Public defender accuses SF DA of violating juvenile records law

San Francisco's Public Defender's Office is accusing the District Attorney of violating state law that protects juvenile records. 

The case in question involves the 15-year-old murder suspect who is accused of shooting and killing Japantown security guard Gavin Boston on Jan. 4

The public defender's office on Monday said DA Brooke Jenkins issued a statement to the public containing confidential information and may have leaked documents related to the minor’s juvenile record. 

Specifically, Jenkins revealed that the 15-year-old had a criminal record. In a statement, Jenkins told news outlets that the boy faced charges in a previous case and she had unsuccessfully sought to hold him in custody where he could have "begun rehabilitative services" but the court ruled otherwise. 

Juvenile records are supposed to remain confidential according to the California Welfare and Institutions Code, and releasing that information is a misdemeanor, the public defender said.

The DA's Office declined to officially respond for comment. 

However, under California law, if a minor is accused of committing one or more of about 30 serious offenses, such as murder, their records don't have to remain under seal. 

San Francisco police arrested the 15-year-old last week on suspicion of murder and gun-related felony offenses. 

A second boy, who is 14, was arrested on suspicion of being an accessory to murder. Their names are being kept confidential because they are minors being prosecuted in juvenile court. They were both booked into the Juvenile Justice Center. 
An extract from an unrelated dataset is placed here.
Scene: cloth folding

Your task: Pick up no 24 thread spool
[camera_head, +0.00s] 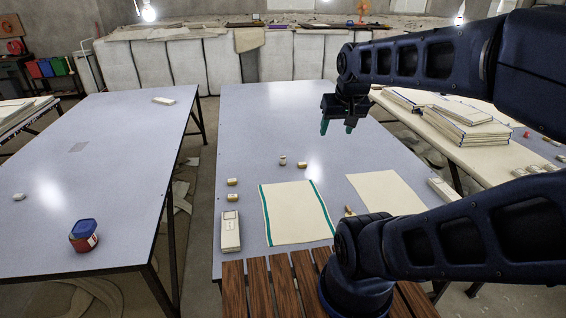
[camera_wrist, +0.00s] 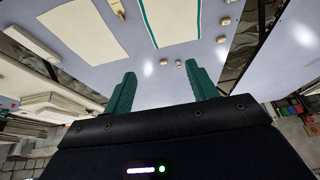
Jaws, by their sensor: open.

Police said the teenagers were in a dispute Boston, who ended up being fatally shot.

During an arraignment for the 15-year-old boy Monday afternoon, the teenager sat quietly as Judge Roger Chan listed the charges against him, the San Francisco Chronicle reported. His public defender, Rebecca Marcus, said the teen denied the allegations against him.

Citing "leaks to the media," Marcus asked the judge to order the prosecutor’s office to preserve all communications about the case, the Chronicle reported.

In the fall, Jenkins said she would consider charging 16- and 17-year-olds alleged to have committed "heinous crimes that shock the conscience of the community" as adults. 

But in this case, the 15-year-old's age strictly prohibited her from doing so. 

Last week, the guard's sister, Carla Seawright, told KTVU her brother was escorting the 15-year-old out of the mall because he had been acting "inappropriately." 

Once outside, police said the boy opened fire.